Caso, o contratante não se atenha ao cumprimento desses requisitos no momento da contratação da empresa terceirizada, ela poderá não ser considerada VÁLIDA e então, a responsabilização aos tomadores será considerada não subsidiária, mas SOLIDÁRIA (diante da caracterização da ilegalidade da terceirização, pois ela só é válida e legal aquela se atender os requisitos da Lei 13.429/2017), o que significa dizer que havendo essa caracterização o reclamante/ex-funcionário poderá ter o seu créditos trabalhistas e vínculo empregatício reconhecidos diretamente com o condomínio/tomador.
Deste modo, é de suma importância que antes de contratar empresas de terceirização de mão de obra, os condomínios, através de seus advogados, avaliem com muita parcimônia o contrato, capital, objeto social, classificação tributária, a sua situação financeira e a de seus sócios, exigir certidões negativas nas esferas cíveis, trabalhista, previdência, de tributos estaduais e federais do CNPJ.

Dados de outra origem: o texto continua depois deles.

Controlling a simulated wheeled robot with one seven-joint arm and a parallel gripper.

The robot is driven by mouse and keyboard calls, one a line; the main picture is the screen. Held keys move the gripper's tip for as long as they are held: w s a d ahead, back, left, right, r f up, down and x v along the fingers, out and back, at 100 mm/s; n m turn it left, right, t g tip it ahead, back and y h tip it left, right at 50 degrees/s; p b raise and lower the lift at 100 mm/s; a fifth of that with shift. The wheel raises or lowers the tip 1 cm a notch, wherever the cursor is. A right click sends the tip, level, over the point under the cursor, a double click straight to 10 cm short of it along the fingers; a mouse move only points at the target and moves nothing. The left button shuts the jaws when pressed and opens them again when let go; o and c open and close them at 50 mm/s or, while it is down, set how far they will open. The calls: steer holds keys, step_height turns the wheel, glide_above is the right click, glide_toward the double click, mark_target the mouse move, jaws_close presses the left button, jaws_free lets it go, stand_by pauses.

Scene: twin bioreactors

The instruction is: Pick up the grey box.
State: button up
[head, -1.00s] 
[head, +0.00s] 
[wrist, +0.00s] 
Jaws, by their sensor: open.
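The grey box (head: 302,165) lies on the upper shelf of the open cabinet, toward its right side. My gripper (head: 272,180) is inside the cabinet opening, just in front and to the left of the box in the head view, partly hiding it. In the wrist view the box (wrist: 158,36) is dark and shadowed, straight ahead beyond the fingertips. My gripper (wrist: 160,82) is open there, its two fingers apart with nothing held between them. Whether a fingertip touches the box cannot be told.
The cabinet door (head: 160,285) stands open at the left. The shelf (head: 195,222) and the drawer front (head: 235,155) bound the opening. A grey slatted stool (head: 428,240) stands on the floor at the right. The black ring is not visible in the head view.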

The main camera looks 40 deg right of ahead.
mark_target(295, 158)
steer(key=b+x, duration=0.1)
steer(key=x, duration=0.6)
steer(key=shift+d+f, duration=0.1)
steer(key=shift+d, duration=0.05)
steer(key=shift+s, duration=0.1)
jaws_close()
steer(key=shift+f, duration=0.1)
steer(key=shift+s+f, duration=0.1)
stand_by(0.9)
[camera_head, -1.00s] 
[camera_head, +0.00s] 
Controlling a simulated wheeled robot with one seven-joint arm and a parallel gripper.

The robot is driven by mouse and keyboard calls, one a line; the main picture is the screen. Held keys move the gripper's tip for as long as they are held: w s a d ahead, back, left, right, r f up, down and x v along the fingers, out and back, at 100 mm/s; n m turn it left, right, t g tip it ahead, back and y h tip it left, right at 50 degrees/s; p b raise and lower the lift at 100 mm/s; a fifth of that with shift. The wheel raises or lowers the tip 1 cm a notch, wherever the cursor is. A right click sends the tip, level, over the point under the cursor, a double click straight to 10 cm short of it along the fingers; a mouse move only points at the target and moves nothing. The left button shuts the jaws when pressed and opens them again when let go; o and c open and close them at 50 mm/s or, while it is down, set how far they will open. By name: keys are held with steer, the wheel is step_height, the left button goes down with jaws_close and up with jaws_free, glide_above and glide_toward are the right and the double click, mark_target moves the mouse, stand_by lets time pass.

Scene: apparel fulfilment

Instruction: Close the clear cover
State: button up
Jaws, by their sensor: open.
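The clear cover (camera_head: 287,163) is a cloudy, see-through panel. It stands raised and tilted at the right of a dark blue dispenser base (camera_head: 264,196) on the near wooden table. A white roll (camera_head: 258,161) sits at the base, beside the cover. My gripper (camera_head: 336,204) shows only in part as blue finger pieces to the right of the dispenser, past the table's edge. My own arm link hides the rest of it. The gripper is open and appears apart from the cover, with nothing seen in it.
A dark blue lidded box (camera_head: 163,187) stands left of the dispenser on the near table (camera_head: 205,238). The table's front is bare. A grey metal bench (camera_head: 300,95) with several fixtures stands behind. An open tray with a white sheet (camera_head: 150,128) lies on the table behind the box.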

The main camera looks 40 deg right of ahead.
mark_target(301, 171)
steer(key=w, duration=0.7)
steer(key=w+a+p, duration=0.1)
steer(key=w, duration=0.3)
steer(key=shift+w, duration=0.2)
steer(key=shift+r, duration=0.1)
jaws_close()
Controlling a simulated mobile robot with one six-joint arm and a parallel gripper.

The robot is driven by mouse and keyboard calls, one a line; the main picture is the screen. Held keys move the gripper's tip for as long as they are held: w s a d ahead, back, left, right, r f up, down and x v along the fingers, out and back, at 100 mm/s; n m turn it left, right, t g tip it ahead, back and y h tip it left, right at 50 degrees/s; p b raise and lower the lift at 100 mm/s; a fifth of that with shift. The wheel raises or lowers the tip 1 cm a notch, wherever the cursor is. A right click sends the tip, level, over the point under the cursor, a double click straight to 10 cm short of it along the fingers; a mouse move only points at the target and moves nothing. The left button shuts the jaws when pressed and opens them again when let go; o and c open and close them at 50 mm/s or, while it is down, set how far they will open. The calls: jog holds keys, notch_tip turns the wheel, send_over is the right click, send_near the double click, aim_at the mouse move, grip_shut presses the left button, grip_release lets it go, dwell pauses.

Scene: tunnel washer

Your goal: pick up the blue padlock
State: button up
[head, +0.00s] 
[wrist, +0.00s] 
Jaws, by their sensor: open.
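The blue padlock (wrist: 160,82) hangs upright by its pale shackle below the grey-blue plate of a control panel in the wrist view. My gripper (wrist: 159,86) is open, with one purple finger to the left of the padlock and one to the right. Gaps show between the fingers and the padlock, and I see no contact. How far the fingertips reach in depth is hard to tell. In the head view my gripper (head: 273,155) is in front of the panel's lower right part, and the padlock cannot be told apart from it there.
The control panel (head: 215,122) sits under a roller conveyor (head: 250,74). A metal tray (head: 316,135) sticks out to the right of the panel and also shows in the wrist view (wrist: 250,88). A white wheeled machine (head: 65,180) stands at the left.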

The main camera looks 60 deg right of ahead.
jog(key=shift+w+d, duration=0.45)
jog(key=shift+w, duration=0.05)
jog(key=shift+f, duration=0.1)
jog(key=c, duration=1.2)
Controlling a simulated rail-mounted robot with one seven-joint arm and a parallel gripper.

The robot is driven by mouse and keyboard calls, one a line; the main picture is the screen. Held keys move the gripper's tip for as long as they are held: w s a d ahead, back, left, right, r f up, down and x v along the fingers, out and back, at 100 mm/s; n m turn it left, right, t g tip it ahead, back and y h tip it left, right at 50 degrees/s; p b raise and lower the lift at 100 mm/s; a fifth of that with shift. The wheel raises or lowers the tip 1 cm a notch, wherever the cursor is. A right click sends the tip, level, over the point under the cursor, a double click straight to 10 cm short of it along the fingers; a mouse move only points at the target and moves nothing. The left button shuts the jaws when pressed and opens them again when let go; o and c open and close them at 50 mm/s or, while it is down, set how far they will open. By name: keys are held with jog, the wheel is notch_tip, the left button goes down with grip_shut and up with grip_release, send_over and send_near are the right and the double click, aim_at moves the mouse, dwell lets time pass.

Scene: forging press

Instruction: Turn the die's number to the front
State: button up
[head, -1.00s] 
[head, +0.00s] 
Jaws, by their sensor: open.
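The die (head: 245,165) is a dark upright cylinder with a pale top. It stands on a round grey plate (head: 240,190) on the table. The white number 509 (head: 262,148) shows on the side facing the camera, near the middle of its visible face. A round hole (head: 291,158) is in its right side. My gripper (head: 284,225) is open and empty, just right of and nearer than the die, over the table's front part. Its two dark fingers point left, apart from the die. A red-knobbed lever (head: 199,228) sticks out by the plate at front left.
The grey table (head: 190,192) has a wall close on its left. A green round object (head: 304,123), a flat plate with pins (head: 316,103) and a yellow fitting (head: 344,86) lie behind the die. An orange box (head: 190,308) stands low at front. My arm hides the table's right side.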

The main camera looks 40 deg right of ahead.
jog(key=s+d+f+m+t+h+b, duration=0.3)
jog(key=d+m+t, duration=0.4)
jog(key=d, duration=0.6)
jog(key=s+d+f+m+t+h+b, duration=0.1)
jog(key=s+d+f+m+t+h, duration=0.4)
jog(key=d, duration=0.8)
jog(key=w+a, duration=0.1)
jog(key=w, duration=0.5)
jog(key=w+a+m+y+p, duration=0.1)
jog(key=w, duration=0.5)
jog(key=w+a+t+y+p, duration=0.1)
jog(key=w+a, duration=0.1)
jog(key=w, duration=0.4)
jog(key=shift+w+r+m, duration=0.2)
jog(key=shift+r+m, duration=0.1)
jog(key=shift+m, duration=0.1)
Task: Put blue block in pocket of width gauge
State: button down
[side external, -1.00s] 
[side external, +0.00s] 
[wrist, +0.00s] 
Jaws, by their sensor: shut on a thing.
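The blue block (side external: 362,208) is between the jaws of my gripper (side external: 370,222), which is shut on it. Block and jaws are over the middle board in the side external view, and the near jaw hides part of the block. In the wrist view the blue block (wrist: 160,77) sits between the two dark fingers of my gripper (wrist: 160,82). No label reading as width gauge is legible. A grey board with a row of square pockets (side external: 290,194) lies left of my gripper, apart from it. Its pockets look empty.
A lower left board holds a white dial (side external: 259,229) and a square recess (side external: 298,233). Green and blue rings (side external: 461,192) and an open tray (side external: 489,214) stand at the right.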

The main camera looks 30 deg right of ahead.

Estando a empresa regular e efetivando-se a contratação, sugiro que do contrato de prestação de serviços firmado entre o condomínio e a empresa terceirizada que juntamente com a nota fiscal e boleto de pagamento relativo ao mês da cobrança da prestação dos serviços, deverá ser enviado ao condomínio cópias das guias devidamente recolhidas relativas ao FGTS, INSS e demais encargos, protocolos de entrega de cestas básicas, EPI´s, uniformes, recibos de pagamentos de salário, décimo terceiro, comprovante de pagamento ou fruição das férias, bem como, caso não haja tais apresentações que a contratada terá um prazo determinado para regularizar a ocorrência, sob pena de rescisão do contrato por justa causa e retenção do valor da nota fiscal para pagamento diretamente aos funcionários.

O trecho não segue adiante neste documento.